Estamos no calor da discussão sobre a necessidade de rever a escala de trabalho 6X1, permitida na legislação brasileira, na qual o trabalhador trabalha seis dias consecutivos e folga apenas um. No Brasil, a Consolidação das Leis do Trabalho (CLT) estabelece que funcionários não podem trabalhar mais que 8 horas por dia ou 44 horas por semana, com possibilidade de duas horas extras por dia. O que a lei não estipula é como essas horas devem ser divididas por dia de trabalho, logo, são as empresas que definem as escalas. Muitas delas estipulam cinco dias de trabalho e dois dias de folga (5X2) e muitíssimas determinam seis dias de trabalho e um dia de folga (6X1). Essa última é do meu interesse, sobretudo quando o assunto é o ofício na cozinha.

Vou fazer uma pequena brincadeira de faz-de-conta com você, para que entenda a importância de chamar atenção para a escala de trabalho 6X1. Imagine-se dentro de um ambiente extremamente quente, com um barulho de uma turbina sobre a sua cabeça, você precisando se comunicar com outras pessoas, calça suada, rosto suado, olhos fixos no relógio para poder “soltar” sua produção a tempo, sua comida fria, pois não deu tempo comer (o foco é a comida do outro), pernas doendo porque já fazem quase 6 horas que você está de pé diante de um fogão industrial mais quente ainda do que o espaço que você está habitando neste momento; por vezes você para o que tá fazendo e vai até a pia de pratos lavar alguns utensílios necessários para o uso, pois não há quem faça para você. Se sentiu sufocado? Calma, ainda tem mais, você ainda estará aqui nos próximos cinco dias e, se houver sorte, trabalhará menos de 10 horas. Tá horrorizado? Espere aí, seu aplicativo do banco acabou de apitar, é seu salário. Estamos no final do mês, esqueceu? R$ 1.412,00.

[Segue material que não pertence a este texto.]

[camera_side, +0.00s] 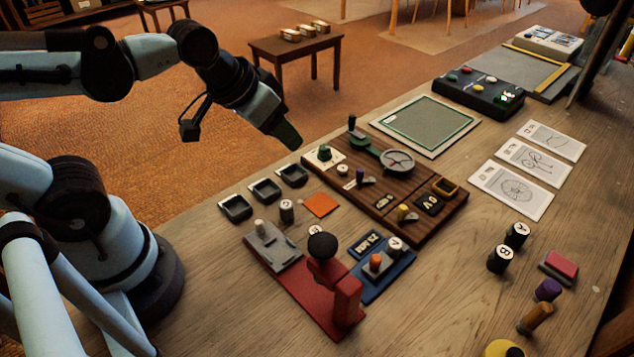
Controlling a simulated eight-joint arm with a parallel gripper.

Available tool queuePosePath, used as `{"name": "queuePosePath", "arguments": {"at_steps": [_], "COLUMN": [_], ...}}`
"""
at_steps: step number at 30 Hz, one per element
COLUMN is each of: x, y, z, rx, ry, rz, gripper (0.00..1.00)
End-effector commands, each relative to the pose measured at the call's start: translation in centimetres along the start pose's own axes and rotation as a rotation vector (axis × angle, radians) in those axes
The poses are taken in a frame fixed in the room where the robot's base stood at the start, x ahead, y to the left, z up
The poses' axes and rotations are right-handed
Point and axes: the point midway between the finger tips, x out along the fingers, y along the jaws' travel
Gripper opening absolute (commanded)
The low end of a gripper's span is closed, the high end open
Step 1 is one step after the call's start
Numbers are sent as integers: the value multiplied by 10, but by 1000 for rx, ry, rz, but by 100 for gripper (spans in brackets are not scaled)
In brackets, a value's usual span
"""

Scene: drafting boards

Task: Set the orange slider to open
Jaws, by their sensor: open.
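An orange knob (376,261), which looks like the orange slider, stands upright on a small grey block on a blue plate (400,277) at the front middle of the table. A white-topped round piece marked with a character (394,243) sits just behind it. Any open or closed marking by the knob is too small to read. My gripper (287,137) hangs at the far left edge of the table, pointing down and right. It is behind and left of the orange knob, well apart from it, open, and seems empty. Its fingers are seen edge-on and hard to separate.
A red base with a tall black-ball lever (322,245) stands directly left of the blue plate. Behind is a wooden board (450,210) with knobs and a dial.

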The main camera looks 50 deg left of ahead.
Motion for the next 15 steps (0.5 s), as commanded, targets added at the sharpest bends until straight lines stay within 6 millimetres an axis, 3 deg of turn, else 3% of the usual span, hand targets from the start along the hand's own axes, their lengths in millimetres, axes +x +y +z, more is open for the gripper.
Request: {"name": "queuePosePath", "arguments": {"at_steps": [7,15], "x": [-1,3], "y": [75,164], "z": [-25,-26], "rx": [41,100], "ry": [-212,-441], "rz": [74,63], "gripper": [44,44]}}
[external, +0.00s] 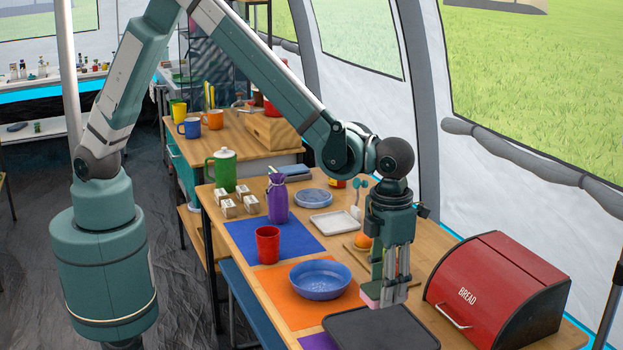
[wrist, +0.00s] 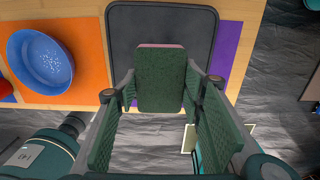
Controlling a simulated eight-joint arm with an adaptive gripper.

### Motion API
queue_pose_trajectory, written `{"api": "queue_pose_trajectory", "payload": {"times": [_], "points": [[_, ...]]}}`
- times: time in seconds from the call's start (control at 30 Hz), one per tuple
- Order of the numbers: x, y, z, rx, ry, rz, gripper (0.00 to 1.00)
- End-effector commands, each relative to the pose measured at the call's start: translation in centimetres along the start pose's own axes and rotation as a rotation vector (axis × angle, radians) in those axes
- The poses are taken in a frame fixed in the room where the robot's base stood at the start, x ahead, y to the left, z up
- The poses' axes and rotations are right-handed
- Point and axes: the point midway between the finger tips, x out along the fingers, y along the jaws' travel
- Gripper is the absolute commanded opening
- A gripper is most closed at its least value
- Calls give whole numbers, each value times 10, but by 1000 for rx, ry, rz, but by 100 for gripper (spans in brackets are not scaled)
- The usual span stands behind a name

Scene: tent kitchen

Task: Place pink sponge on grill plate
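The pink sponge (wrist: 162,80) has a dark green face turned to the wrist camera and a pink edge. It sits between the fingers of my gripper (wrist: 161,88), with a fingertip against each side. In the external view the sponge's pink part (external: 370,298) shows low at the fingertips of my gripper (external: 388,298), partly hidden by a finger. The dark grill plate (external: 385,332) lies at the near end of the table. The sponge is over or beside the plate's far-left edge; in the wrist view it overlaps the plate (wrist: 120,25). The exact height gap is unclear.
A red bread box (external: 495,290) stands right of the plate. A blue bowl (external: 320,279) on an orange mat (external: 275,288) lies to the left. A red cup (external: 267,245), purple bottle (external: 278,200) and white tray (external: 334,223) stand farther back.

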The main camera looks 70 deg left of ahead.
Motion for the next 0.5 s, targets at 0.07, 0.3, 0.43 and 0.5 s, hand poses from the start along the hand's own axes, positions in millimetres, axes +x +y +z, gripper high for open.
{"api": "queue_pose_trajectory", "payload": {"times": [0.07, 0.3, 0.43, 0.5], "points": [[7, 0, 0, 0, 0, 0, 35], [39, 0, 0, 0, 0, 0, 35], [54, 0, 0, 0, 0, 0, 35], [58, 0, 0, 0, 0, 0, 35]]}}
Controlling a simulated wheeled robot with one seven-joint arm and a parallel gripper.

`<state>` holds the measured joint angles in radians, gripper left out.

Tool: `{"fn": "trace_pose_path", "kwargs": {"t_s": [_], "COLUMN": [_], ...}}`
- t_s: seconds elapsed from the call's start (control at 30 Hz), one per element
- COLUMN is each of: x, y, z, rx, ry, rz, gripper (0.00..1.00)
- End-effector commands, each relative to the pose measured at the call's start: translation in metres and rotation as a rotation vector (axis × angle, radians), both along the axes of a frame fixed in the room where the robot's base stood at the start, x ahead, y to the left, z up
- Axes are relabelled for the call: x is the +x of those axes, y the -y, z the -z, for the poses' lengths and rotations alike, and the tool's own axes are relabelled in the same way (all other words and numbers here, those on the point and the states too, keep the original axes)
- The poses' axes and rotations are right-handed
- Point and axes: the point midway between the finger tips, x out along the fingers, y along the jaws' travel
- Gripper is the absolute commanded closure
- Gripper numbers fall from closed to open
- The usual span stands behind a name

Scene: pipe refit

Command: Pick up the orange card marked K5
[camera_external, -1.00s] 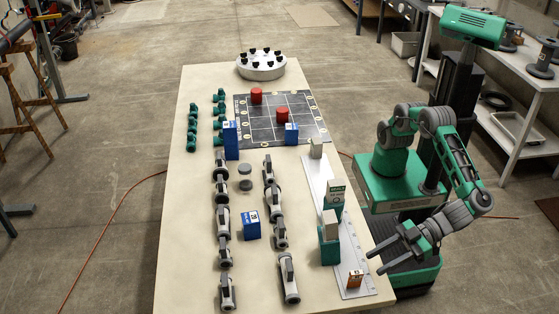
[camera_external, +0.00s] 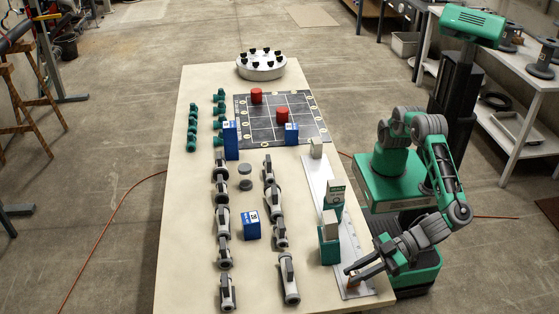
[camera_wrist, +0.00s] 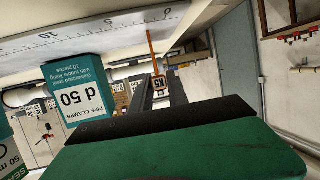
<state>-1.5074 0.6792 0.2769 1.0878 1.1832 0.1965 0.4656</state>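The small orange card marked K5 (camera_external: 351,281) stands at the near end of the ruled grey strip, close to the table's right edge. My gripper (camera_external: 354,274) is low over that end, with its fingers spread and their tips at the card. The fingers partly hide the card in the outside view. In the wrist view the K5 label (camera_wrist: 159,84) shows upside down, close to a dark finger. The fingers look apart; whether either one touches the card I cannot tell.
A teal pipe clamps box marked d 50 (camera_wrist: 78,90) stands just beyond the card; it also shows in the outside view (camera_external: 329,253). Another teal box (camera_external: 334,213) stands farther along the ruled strip (camera_external: 351,246). Grey pipe fittings (camera_external: 289,279) stand to the left, with clear table between.

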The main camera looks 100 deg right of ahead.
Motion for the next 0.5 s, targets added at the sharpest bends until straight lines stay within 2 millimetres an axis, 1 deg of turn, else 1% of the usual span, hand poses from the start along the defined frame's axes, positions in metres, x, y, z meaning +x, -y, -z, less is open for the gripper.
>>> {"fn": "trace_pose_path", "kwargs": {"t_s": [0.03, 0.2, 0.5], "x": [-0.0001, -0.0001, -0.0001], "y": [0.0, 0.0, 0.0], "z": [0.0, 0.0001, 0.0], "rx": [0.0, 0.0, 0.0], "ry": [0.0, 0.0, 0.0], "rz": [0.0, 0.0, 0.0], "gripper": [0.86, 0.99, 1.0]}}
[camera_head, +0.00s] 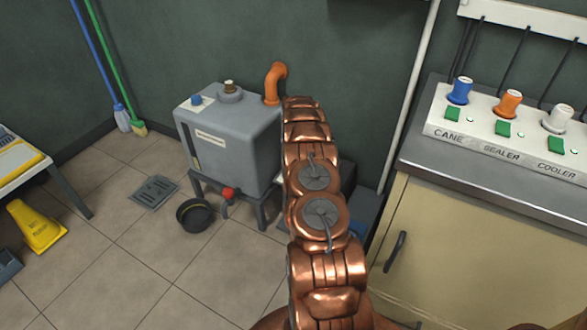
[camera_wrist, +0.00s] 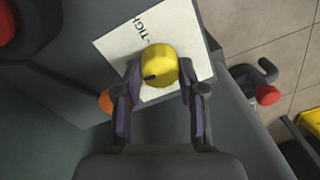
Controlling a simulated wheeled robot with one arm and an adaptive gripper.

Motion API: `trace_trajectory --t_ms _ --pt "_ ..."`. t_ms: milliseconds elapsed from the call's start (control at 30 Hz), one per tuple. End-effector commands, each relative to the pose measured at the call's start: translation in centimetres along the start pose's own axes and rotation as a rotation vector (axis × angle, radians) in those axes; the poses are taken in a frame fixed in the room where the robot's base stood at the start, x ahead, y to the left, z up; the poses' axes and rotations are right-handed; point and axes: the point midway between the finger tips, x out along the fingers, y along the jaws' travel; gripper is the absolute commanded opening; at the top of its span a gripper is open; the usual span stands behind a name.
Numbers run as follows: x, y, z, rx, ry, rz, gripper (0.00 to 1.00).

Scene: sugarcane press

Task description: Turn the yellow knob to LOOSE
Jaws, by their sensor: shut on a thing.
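The yellow knob (camera_wrist: 158,64) shows in the wrist view, in front of a white label plate (camera_wrist: 117,40) on a dark grey surface. A dark mark sits on the knob's lower left side. Printed letters reading "TIGH" show on the plate at the knob's upper left; the rest of the lettering is hidden, and I see no LOOSE word. My gripper (camera_wrist: 158,78) is shut on the knob, one finger at each side. In the head view my copper arm covers the knob and gripper.
A grey tank (camera_head: 225,135) on legs, with an orange pipe (camera_head: 274,80) and a red-handled tap (camera_head: 228,193), stands left of my arm. A black pan (camera_head: 195,214) is on the floor beside it. A counter with a control panel (camera_head: 500,135) is at right.

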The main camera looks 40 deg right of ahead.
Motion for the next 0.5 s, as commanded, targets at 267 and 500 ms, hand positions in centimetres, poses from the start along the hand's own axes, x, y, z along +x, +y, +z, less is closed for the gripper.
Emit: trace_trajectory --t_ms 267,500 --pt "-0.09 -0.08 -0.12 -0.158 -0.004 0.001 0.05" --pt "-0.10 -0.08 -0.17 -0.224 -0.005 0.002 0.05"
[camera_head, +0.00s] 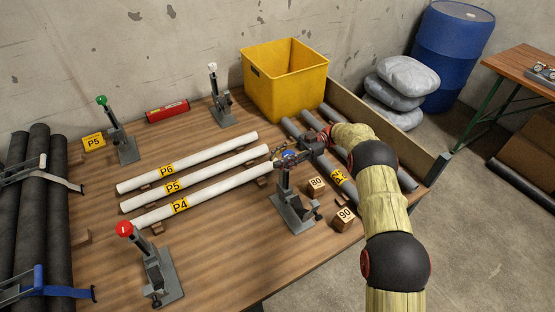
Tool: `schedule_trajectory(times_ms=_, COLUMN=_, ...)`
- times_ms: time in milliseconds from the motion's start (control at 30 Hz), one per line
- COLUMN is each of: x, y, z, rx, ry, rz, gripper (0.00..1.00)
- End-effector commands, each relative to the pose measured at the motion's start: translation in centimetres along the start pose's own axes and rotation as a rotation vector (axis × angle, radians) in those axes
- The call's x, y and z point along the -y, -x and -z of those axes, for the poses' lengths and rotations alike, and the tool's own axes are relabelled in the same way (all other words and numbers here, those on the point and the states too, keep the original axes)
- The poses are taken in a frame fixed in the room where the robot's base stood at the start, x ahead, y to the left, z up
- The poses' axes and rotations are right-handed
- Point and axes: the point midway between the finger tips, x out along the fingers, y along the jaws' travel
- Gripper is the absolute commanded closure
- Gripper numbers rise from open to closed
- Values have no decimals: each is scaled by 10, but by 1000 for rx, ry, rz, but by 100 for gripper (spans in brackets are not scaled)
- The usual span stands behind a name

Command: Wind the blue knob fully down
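The blue knob (289,155) tops a grey metal stand (291,205) at the right part of the wooden table. My gripper (284,153) is at the knob, with my arm coming in from the right. Its small dark fingers overlap the knob, so I cannot tell whether they touch or grip it. The knob is partly hidden by the gripper.
Similar stands carry a red knob (124,228), a green knob (101,100) and a white knob (212,67). White pipes (195,163) lie left of the blue-knob stand. Wooden blocks (345,219) sit to its right. A yellow bin (285,80) stands behind.

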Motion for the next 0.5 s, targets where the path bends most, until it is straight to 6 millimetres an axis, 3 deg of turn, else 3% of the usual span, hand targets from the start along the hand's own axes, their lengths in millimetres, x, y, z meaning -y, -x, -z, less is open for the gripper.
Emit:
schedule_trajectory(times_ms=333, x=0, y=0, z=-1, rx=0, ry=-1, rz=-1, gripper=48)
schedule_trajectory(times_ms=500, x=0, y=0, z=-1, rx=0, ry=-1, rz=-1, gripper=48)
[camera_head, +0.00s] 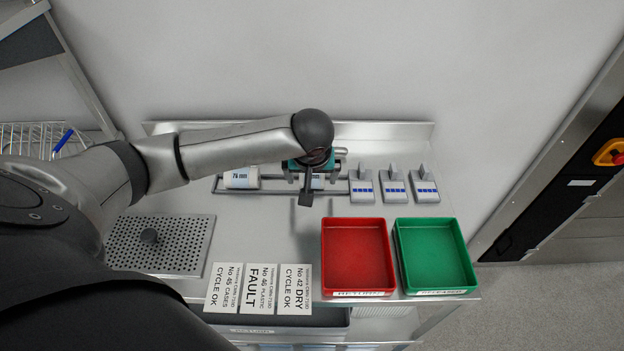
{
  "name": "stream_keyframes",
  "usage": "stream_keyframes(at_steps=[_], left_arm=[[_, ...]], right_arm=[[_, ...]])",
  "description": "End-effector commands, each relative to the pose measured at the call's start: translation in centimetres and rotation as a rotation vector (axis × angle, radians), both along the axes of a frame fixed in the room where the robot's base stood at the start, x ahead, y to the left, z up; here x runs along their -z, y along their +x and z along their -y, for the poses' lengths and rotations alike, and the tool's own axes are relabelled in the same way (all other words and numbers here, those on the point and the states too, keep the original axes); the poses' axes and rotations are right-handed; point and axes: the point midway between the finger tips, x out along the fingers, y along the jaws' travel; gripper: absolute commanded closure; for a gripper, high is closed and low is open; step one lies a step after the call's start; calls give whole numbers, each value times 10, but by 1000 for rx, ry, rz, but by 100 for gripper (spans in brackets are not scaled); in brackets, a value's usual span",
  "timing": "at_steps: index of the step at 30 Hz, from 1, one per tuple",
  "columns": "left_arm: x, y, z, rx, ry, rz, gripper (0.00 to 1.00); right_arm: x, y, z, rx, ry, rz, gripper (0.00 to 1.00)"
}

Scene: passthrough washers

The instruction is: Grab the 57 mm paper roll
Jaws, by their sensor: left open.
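My left arm reaches in from the left, and my left gripper (308,186) is over the rack at the back of the bench. It is open, with one dark finger on the near side of a white roll (318,181). Only the end of that roll's label, "mm", shows; its number is hidden by the gripper. I cannot tell whether the fingers touch it. Another white roll (241,178), labelled "76 mm", lies in the rack to the left. My right gripper is not in view.
Grey blocks with blue-marked labels (394,187) stand right of the rack (276,190). A red tray (357,288) and green tray (437,286) sit in front. Several printed cards (247,289) and a perforated drain plate (186,257) lie left. A raised back edge (392,131) borders the bench.

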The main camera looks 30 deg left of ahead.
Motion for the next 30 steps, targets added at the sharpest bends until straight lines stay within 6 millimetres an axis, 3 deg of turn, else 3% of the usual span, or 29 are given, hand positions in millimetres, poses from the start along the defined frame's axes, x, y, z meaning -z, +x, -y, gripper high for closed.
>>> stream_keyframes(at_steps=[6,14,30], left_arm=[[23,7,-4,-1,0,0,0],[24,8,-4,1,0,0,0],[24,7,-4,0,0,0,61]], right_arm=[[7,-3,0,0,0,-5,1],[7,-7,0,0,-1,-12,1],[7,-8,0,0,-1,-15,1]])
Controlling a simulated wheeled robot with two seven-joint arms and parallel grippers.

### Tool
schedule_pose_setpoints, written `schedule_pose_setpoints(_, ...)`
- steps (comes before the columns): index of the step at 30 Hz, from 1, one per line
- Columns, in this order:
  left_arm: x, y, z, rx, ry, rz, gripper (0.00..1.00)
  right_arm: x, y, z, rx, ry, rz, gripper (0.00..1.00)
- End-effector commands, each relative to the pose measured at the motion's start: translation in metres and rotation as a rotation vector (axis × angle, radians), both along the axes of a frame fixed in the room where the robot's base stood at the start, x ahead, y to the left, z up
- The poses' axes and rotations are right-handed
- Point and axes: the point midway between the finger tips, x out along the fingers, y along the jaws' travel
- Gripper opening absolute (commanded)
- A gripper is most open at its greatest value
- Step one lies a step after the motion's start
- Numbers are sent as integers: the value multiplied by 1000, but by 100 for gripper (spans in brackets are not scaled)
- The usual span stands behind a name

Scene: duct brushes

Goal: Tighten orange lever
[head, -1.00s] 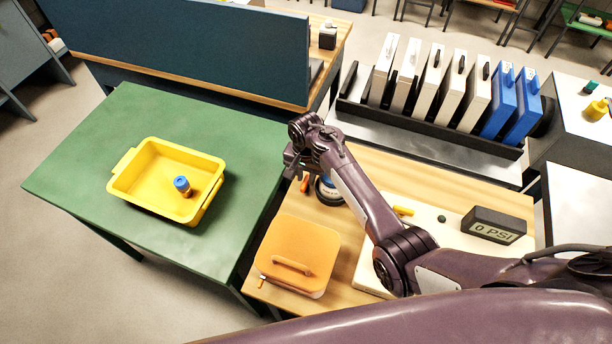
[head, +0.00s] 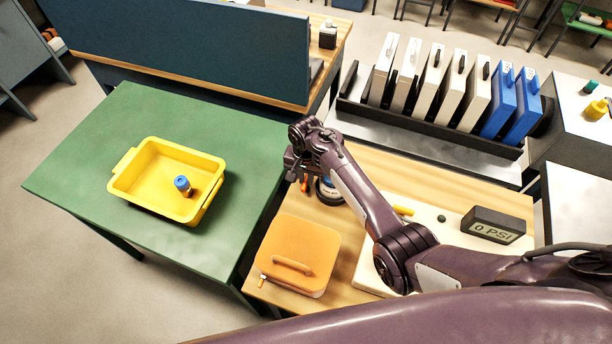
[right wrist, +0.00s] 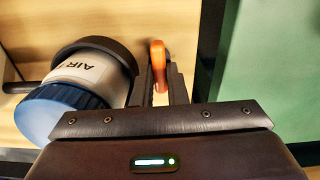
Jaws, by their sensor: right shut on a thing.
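The orange lever (right wrist: 158,58) stands between the two fingers of my right gripper (right wrist: 162,88) in the right wrist view. The fingers are shut on it, with its rounded end showing beyond them. In the head view the lever (head: 305,186) is a small orange piece, partly hidden under my right gripper (head: 298,177). Beside it is a canister with a blue cap (right wrist: 62,112) and a white label reading "AIR", held in a dark round collar (right wrist: 118,52). My left gripper is not in view.
A box with an orange lid (head: 300,245) sits on the wooden table, nearer than the gripper. A gauge (head: 493,225) reads "0 PSI" at the right. A yellow tray (head: 145,200) with a blue-capped bottle (head: 183,185) is on the green table (head: 85,150).

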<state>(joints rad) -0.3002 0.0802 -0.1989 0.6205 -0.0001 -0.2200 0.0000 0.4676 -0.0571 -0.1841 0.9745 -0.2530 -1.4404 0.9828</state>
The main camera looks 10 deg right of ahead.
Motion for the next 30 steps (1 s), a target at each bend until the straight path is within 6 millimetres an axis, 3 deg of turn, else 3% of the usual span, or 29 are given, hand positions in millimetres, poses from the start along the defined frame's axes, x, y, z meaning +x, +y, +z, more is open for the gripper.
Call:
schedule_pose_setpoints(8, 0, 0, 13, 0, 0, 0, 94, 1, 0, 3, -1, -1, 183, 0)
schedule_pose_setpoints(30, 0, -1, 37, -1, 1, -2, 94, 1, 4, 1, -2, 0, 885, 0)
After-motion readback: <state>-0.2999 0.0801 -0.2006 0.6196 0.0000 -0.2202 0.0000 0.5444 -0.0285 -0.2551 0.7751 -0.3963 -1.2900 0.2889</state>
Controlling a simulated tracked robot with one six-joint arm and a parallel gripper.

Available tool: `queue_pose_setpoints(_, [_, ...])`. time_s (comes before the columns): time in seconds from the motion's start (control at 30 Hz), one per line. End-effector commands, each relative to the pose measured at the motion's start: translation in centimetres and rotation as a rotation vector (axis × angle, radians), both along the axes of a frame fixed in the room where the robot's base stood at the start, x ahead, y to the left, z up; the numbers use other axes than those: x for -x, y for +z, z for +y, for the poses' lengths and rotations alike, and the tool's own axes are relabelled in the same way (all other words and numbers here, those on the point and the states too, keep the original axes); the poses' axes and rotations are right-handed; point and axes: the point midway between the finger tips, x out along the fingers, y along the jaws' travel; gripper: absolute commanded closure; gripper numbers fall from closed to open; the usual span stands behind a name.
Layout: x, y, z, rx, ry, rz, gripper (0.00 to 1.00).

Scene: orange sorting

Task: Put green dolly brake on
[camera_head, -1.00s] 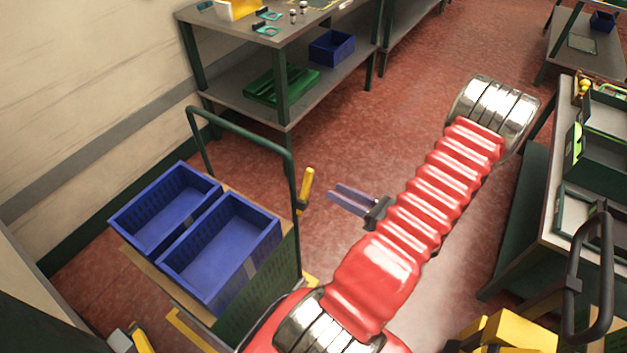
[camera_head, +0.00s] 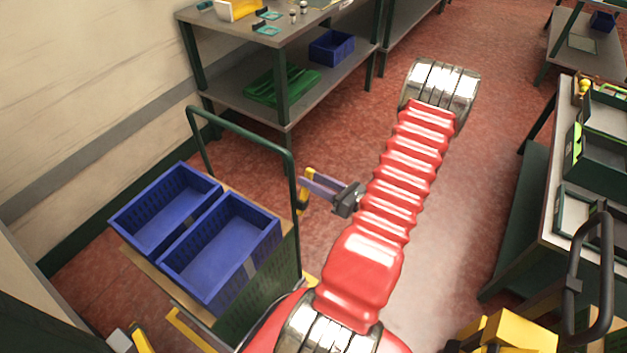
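The green dolly (camera_head: 292,165) stands at the left, with a dark green tube handle and a tan deck. A yellow lever (camera_head: 302,204), which looks like its brake, stands upright beside the handle's right post. My gripper (camera_head: 306,182) is at the lever, its purple-grey fingers pointing left and overlapping it in the picture. The fingers look apart, so it appears open. The lever is partly hidden by the fingers; whether they touch it or lie around it cannot be told.
Two empty blue crates (camera_head: 213,281) sit on the dolly. A grey shelf bench (camera_head: 236,82) stands behind, with a green crate (camera_head: 280,86) and a blue bin (camera_head: 331,47). A workbench (camera_head: 548,215) is at the right. Red floor between is clear.

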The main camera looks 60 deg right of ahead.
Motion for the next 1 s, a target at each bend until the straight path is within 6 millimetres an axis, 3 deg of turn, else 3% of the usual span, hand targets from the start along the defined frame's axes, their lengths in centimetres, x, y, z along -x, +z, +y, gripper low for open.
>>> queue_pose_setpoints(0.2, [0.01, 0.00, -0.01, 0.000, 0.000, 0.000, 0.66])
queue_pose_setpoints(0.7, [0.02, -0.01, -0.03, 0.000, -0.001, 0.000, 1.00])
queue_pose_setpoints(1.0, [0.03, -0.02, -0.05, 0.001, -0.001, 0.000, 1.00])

Se tiver um pouquinho de sensibilidade, imagino que não tenha sido fácil participar dessa brincadeira. Na realidade, essa brincadeira é o dia a dia de muitos cozinheiros no Brasil. Uma escala de trabalho que só perde para a desumanidade do próprio salário. Esqueça feriado ou família, a folga, geralmente, é na segunda-feira. Essa é a parte oculta, que não se mostra no salão, mas está por trás do prato delicioso que você comeu ontem. Ser dono de restaurante é, deveras, muito lucrativo. A couraça do cozinheiro é famosa por ser tão grossa que ele pode enfiar uma mão inteira em uma fritadeira que nada acontecerá, e é assim mesmo, não tem como pagar um salário maior ou rever a escala. Nessa espiral do “não tem como”, construímos uma crença que nenhuma faculdade de gastronomia ainda é capaz de contestar: o trabalho braçal é menor, qualquer um faz, não há que se agregar muito valor.

Não tem como reduzir a atual jornada de trabalho sem reduzir o salário dos funcionários, disse a Confederação Nacional do Comércio (CNC). A representante de mais de 4 milhões de empresas nacionais diz que isso implicará no aumento dos custos operacionais das empresas, que embora a iniciativa seja plausível, não tem como ser factível. A exploração compensa, em um país de miseráveis. É bom que seja assim, não é? Ainda tomando a profissão de cozinheiro como exemplo, é bom que este não tenha tempo para, inclusive, se aperfeiçoar em sua profissão, pois qualquer aresta lapidada implica num valor a mais. Vale tudo, mas o que não tem como, mesmo, é uma gota de óleo quente respingar na mão do chefe.

Desculpe-me se esse texto lhe causou indigestão, mas uma frase de Machado de Assis esteve fazendo malabarismo no trapézio que habita a minha cabeça: “Suporta-se com paciência a cólica do próximo”.